Несмотря на композиционную идентичность, в трех славянских традициях два возможных варианта временного градуирования (хронологический и генеалогический) были использованы по-разному. Галл Аноним выбирает счет времен по княжениям. Для него наиболее актуально генеалогическое время[103]. У Козьмы Пражского хронологическая разбивка начинается после принятия христианства, а до этого используется счет по княжениям. В ПВЛ (как и в болгарской традиции) хронология и генеалогический счет совпадают, генеалогия (за исключением ряда рудиментов) утрачивает датирующий смысл[104]. От генеалогического счета остаются только списки князей[105] и представление об идеальном времени «древних князей», времени героической славы и социальной справедливости.

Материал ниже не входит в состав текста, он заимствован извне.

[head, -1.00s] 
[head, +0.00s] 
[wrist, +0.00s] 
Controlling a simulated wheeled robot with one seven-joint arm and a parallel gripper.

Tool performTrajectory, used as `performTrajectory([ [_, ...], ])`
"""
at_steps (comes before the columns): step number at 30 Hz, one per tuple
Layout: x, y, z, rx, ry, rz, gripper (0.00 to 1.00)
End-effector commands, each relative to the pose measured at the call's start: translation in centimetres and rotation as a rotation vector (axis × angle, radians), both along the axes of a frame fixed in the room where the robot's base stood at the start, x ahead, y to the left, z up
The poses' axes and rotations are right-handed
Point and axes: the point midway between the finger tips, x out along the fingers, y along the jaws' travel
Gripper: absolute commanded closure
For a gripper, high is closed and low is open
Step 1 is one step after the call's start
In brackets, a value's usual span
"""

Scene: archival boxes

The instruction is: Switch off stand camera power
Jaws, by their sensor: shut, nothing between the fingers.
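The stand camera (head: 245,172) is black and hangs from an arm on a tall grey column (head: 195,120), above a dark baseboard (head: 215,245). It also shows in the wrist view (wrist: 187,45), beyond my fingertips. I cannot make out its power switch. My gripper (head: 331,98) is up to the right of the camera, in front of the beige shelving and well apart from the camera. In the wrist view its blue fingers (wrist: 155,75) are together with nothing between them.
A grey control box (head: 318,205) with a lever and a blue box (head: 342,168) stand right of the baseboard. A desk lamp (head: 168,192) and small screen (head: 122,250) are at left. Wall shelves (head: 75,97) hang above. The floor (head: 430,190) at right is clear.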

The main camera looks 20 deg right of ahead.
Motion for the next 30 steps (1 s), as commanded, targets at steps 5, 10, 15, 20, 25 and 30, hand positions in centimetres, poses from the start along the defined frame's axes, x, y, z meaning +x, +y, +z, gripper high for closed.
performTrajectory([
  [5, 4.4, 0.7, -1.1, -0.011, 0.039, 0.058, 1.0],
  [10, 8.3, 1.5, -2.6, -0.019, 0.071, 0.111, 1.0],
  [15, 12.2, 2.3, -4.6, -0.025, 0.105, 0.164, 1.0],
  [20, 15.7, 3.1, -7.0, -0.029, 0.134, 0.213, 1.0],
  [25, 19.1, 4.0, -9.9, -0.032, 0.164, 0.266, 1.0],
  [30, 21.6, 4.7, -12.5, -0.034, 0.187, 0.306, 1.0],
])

В ПВЛ не наблюдается отчетливо выраженного концепта «золотого века». Но рассуждение о времени идеальных князей включено в Предисловие Новгородской первой летописи младшего извода, фактически синхронной «Повести»[106]: «...како быша древнии князи и мужие ихъ и како отбараху руския земле и ины страны придаху под ся, те ибо князи не збираху многа имения ни творимыхъ виръ ни продаж въскладаху люди но оже будяше правая вира а ту возмя дааше дружине на оружье а дружина его кормяхуся воююще ины страны и бьющеся и ркуще братие потяг-немъ по своемъ князе и по рускои земле»[107]. Благодаря этому публицистическому пассажу[108] в ПВЛ можно найти следы устной традиции, на которой основывались такие представления. Это прежде всего рассказы об «идеальном воине» Святославе и о щедром к дружине Владимире[109].

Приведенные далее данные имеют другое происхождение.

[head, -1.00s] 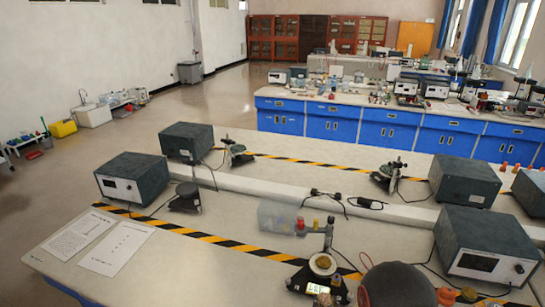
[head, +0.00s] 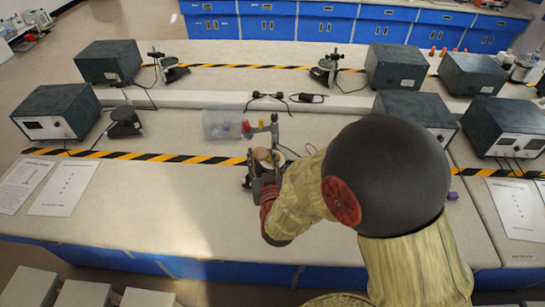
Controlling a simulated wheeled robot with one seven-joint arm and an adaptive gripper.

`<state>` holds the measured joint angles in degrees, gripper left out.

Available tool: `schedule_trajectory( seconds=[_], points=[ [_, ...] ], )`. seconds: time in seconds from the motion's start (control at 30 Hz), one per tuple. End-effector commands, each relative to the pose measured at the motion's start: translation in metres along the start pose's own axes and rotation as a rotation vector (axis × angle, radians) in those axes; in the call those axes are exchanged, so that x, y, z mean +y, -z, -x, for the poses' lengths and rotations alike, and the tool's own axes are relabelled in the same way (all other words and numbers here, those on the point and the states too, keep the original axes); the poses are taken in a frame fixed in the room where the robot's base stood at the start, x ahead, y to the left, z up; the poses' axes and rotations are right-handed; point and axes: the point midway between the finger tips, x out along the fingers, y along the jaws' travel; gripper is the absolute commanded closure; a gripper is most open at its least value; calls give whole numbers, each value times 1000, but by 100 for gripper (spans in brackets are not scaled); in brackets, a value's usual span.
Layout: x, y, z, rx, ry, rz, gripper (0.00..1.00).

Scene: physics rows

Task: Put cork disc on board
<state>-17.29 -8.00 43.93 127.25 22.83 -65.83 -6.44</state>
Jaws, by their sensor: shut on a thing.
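The cork disc (head: 266,156) is a tan round piece near the bench's middle, by a small dark device with an upright post. My gripper (head: 263,172) reaches in from the lower right and is shut at the near edge of the disc. The fingertips are small and partly hidden by my own wrist, so the exact hold is hard to see. Whether the disc is clear of the device under it cannot be told. I cannot make out a board for certain.
A clear plastic bottle (head: 222,124) lies just left of the post (head: 274,130). Grey instrument boxes (head: 55,112) stand at left and right. Paper sheets (head: 65,188) lie at the left. The front left bench top (head: 170,205) is free.

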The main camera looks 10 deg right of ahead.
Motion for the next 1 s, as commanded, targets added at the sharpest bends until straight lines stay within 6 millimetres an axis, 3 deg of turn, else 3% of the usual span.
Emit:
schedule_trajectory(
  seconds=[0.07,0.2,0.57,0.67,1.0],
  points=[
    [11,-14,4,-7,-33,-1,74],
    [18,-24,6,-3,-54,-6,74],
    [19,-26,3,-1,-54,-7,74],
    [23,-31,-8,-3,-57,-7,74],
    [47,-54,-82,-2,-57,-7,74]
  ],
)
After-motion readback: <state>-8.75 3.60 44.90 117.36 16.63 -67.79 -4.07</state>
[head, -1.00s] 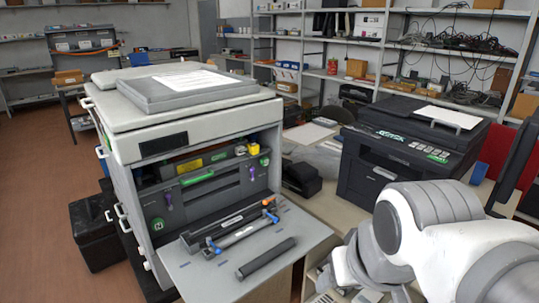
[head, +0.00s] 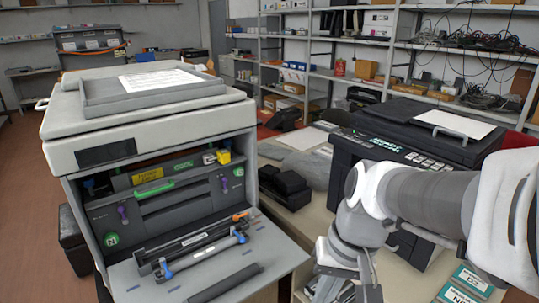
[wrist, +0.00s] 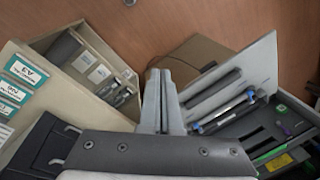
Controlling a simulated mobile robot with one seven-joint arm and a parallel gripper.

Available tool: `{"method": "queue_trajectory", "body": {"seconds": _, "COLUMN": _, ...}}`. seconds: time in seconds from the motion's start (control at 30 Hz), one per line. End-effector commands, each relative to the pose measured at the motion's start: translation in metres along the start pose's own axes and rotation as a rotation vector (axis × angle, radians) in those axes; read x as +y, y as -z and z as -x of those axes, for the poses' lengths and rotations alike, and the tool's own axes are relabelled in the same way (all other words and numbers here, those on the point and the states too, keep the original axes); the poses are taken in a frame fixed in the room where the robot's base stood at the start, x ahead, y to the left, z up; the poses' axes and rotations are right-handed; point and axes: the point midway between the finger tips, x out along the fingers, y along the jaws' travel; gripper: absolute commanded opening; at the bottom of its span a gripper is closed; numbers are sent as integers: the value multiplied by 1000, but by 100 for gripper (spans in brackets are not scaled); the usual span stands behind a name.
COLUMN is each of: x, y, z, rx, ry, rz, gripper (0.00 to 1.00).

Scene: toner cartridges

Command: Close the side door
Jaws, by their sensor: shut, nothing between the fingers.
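The side door (head: 288,257) of the large copier (head: 150,120) is a grey panel folded down flat, so the copier's inside shows. A dark roller (head: 240,284) and a long cartridge unit with blue ends (head: 205,250) lie on or just above it. The wrist view also shows the door (wrist: 262,62), tilted in the picture at the right. My gripper (wrist: 158,82) is shut and empty, beside the door and apart from it in the wrist view. In the head view my arm reaches down to the right of the door; the fingertips are not clear there.
A black printer (head: 430,130) stands on the table to the right. A black device (head: 284,187) sits between the two machines. Labelled boxes (head: 468,285) are at the lower right; an open box (wrist: 95,65) is left of my gripper. Brown floor is free at the left.

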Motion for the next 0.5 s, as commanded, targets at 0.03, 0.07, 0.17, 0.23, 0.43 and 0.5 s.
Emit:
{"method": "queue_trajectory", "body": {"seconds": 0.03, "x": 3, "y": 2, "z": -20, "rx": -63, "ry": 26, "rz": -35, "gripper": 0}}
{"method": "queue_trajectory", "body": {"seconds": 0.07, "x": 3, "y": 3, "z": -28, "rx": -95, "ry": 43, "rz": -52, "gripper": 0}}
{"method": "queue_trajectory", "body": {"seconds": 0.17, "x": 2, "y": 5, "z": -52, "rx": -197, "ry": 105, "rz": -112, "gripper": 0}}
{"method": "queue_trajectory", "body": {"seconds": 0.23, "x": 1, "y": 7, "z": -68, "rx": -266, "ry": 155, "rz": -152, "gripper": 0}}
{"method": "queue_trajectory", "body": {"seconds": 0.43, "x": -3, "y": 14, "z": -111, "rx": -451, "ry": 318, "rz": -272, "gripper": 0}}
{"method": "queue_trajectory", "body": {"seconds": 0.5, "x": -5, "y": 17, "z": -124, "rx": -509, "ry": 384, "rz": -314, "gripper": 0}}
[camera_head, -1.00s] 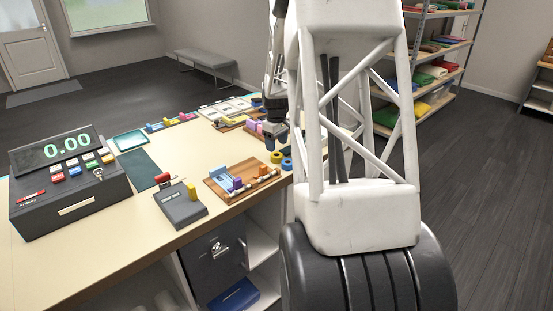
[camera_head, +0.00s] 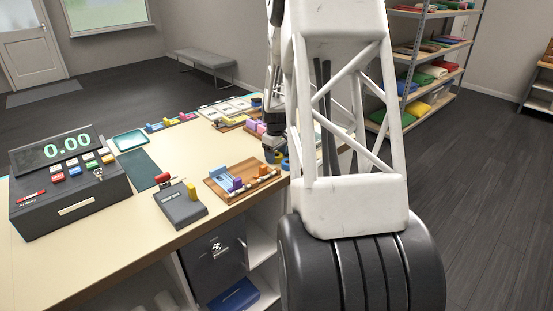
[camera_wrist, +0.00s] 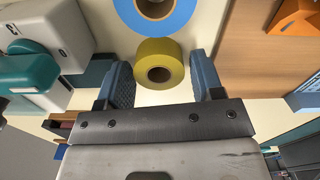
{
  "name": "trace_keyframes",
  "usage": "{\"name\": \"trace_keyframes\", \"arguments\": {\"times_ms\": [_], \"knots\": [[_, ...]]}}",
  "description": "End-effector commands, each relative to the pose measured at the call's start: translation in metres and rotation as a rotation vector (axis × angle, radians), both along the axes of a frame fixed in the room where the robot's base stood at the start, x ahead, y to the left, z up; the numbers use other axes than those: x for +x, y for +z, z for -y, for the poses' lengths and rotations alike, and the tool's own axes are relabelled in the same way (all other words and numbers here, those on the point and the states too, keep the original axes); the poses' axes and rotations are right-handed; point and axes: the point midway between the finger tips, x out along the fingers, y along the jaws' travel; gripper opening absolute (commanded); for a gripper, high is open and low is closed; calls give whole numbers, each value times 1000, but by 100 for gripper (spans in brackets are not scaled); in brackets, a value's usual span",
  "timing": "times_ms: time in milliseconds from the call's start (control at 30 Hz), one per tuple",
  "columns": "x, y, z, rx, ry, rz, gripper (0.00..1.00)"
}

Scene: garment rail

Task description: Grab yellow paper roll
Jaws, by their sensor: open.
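The yellow paper roll (camera_wrist: 158,65) lies on the counter with its dark core hole facing the wrist camera. My gripper (camera_wrist: 160,85) is open, one blue finger on each side. The roll sits between and slightly beyond the fingertips, with a gap visible on both sides. In the head view my gripper (camera_head: 272,150) is low over the far right part of the counter.
A blue roll (camera_wrist: 155,12) touches or nearly touches the yellow roll's far side. A teal and white device (camera_wrist: 45,50) stands left, and a wooden board (camera_wrist: 255,50) lies right. The cash register (camera_head: 70,180) and card terminal (camera_head: 180,205) are farther left on the counter.

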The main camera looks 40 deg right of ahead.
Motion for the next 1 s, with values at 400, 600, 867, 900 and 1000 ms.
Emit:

Второй важный компонент образа идеального князя – разумные поборы с населения. Низкая, символическая дань («ложка масла и яйцо в год») и изобилие – основной признак времени идеальных правителей Симеона и Петра в «Болгарской апокрифической летописи»: «...не бе оскудения ни о штомь нь бе ситость и изобильство от всего до изволениа Божиа»[110]. Справедливый механизм взымания дани «банами» устанавливает хорватский князь-законодатель Будимир[111]. Для Козьмы Пражского такими идеальными правителями являются Либуше и Пржемысл, для Галла – добродетельные Пяст и Се-мовит. Но кульминация героических деяний у Галла связана с правлением князей Болеслава Храброго, Болеслава Щедрого (Смелого) и Болеслава Кривоустого. Собственно, вся польская Хроника представляет собой повесть об этом «героическом веке» воинской славы. У Козьмы такого отчетливого представления выявить не удалось, хотя тема героических подвигов правителей присутствует на всем протяжении исторической части его «героической хроники».

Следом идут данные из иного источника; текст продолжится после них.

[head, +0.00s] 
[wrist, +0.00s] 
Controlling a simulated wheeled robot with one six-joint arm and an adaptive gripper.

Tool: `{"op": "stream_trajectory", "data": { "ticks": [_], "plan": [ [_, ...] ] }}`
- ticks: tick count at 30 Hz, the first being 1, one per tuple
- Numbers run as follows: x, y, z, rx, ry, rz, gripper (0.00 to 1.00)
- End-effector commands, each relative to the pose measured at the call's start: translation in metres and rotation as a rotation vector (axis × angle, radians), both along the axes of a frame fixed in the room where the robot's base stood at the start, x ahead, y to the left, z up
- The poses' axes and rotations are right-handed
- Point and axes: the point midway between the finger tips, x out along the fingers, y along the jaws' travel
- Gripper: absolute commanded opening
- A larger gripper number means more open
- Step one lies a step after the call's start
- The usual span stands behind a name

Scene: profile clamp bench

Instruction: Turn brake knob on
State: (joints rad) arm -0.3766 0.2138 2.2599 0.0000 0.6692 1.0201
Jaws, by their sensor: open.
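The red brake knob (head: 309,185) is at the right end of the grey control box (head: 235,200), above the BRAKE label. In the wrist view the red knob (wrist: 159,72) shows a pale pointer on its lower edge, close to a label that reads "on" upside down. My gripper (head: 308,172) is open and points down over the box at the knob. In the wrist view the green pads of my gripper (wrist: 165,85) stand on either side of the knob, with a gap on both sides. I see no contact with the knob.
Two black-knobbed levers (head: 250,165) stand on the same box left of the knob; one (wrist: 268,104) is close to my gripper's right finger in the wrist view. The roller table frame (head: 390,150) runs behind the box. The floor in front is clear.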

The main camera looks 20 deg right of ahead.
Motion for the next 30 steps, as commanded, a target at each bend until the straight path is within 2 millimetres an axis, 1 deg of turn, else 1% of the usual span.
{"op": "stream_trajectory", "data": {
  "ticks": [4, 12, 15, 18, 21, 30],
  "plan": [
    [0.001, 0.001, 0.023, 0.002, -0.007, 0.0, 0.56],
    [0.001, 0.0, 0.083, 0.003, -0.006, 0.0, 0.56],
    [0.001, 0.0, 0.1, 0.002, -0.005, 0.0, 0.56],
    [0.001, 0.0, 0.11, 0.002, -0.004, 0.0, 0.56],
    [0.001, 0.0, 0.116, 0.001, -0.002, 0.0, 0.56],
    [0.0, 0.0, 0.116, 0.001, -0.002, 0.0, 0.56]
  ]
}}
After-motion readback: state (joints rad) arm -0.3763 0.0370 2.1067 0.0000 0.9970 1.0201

Таким образом, в рассуждениях об «утраченном идеальном времени» практически стерлись (но не исчезли) «догосударственные» социальные ценности (изобилие, отчасти справедливость) и возобладали представления стратифицированного феодального общества – воинский героизм правителя и низкое «налогообложение»[112].
Правители древнейшего периода (Чех, Лех, Попель, Крок, Кий) у летописцев не стали образцовыми, идеальными князьями, эту функцию в ранней историографии выполняют представители «второго поколения» древних вождей (Пржемысл, Либуше, Пяст), языческие князья исторической эпохи (Олег Вещий, Святослав Игоревич) или инициаторы введения христианства (Борживой, Мешко I, Владимир Святославич[113]).
Таким образом, хронология ранней истории, понимание времени и способов его градуирования, несомненно, повлияли на характер восприятия летописцами устной традиции. Изменение временной шкалы повествования стало одним из важнейших принципов «перекодировки» и трансформации устного предания славян в письменную историю.
Примечания:
74. Ярким примером могут служить попытки античных историков датировать Троянскую войну (Немировский, 2003. С. 3-14).
75. Ср.: Бибиков, 2004. С. 8-13.
76. Шпенглер, 1993. С. 188-208.
77. Гуревич, 1984. С. 43-55.
78. Мельникова, 1987. С. 82,104-108; Стеблин-Каменский, 1984. С. 110.
79. Мельникова, 1987. С. 107-108.
80. Элиаде, 1994. С. 48-74; Франкфорт, Франкфорт, Уилсон, Якобсен, 1984. С. 41-44. Таким было и эпическое время русских былин (Лихачёв, 1952. С. 55-63; Юдин, 1999. С. 41-46).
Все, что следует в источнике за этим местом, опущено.